Edward Omar Sharif Hiariej Wakil Menteri Hukum dan HAM (Wamenkumham) menegaskan tidak boleh ada toleransi terhadap pelaku Tindak Pidana Perdagangan Orang (TPPO).
Oleh karena itu, aparat penegak hukum (APH) diminta tidak menggunakan pendekatan ultimum remedium, melainkan menjadikan hukum pidana sebagai sarana utama (primum remedium) dalam penegakan hukum.
“Ketika berhadapan dengan TPPO harus menggunakan hukum pidana yang bersifat primum remedium, di mana hukum pidana dipakai sebagai sarana paling utama untuk penegakan hukum. Artinya hukum pidana harus bersifat represif,” kata Eddy sapaan akrabnya dalam Diskusi Publik Hari Anti Tindak Pidana Perdagangan Orang (TPPO) di Jakarta, Kamis (31/7/2025) dilansir Antara.
Ia menjelaskan bahwa TPPO merupakan salah satu bentuk pidana khusus internal yang wajib ditangani dengan hukum pidana represif, berbeda dengan pidana khusus eksternal yang memungkinkan penerapan hukum pidana administratif.

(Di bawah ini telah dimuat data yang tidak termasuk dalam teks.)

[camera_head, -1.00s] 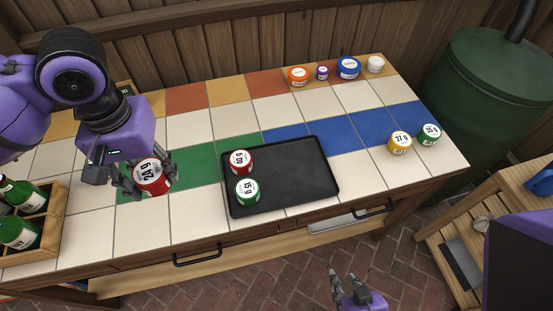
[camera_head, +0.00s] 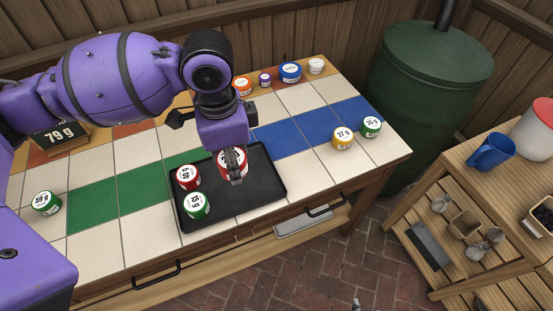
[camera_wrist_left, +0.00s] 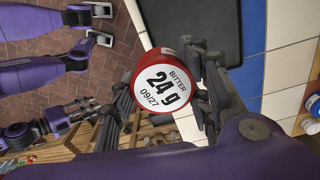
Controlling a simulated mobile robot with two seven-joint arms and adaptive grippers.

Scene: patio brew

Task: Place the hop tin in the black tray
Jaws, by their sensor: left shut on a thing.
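My left gripper (camera_head: 236,172) is shut on a red tin (camera_head: 231,160) with a white lid. In the left wrist view the tin's (camera_wrist_left: 164,84) lid reads "BITTER 24 g 09/27", and one dark finger lies on each side. The tin is over the back part of the black tray (camera_head: 262,200); I cannot tell whether it touches the tray floor. A red tin (camera_head: 188,177) and a green tin (camera_head: 196,205) stand at the tray's left side. Of my right gripper, only a tip shows at the head view's bottom edge.
A yellow tin (camera_head: 343,138) and a green tin (camera_head: 371,127) stand right of the tray. Several tins, including a blue one (camera_head: 290,72), line the back edge. A green tin (camera_head: 46,203) and a "79 g" chalkboard (camera_head: 61,134) are at left. The tray's right part is clear.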

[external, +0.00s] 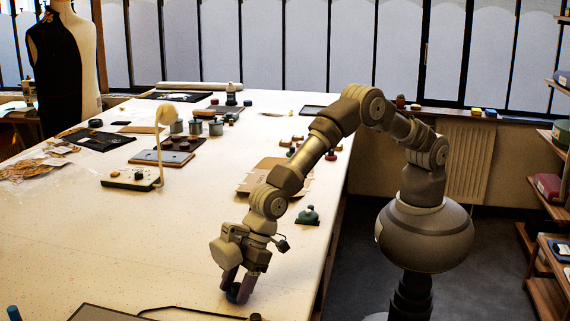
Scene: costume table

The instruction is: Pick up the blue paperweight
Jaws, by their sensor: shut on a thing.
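My gripper (238,291) is low over the near part of the white table (90,235), pointing down. It is shut on a small dark blue thing, which looks like the blue paperweight (233,293). The paperweight shows between the fingertips, at or very near the table top. The fingers hide part of it, and I cannot tell whether it still touches the table.
A green knobbed object (308,216) stands near the right table edge. A dark cable (185,309) and a dark flat panel (105,313) lie at the front. A lamp (160,150), tins (196,126) and a cardboard piece (262,175) are further back. The table left of my gripper is clear.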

“Jadi teman-teman APH, jangan meragukan penggunaan hukum pidana sebagai primum remedium. Hukum pidana harus bersifat represif karena tidak ada toleransi apa pun terhadap TPPO,” tegasnya.
Eddy menyebut pidana khusus internal sangat terbatas dan hanya mencakup beberapa jenis kejahatan serius, seperti Tindak Pidana Terorisme (TPT), Tindak Pidana Korupsi (Tipikor), Tindak Pidana Pencucian Uang (TPPU), illegal logging, TPPO, dan tindak pidana narkotika.
Menurutnya, TPPO tergolong extraordinary crime (kejahatan luar biasa) karena memiliki dampak multidimensi dan dilakukan secara terorganisasi oleh jaringan internasional. Kejahatan ini juga kerap menimpa kelompok rentan yang seharusnya dilindungi negara.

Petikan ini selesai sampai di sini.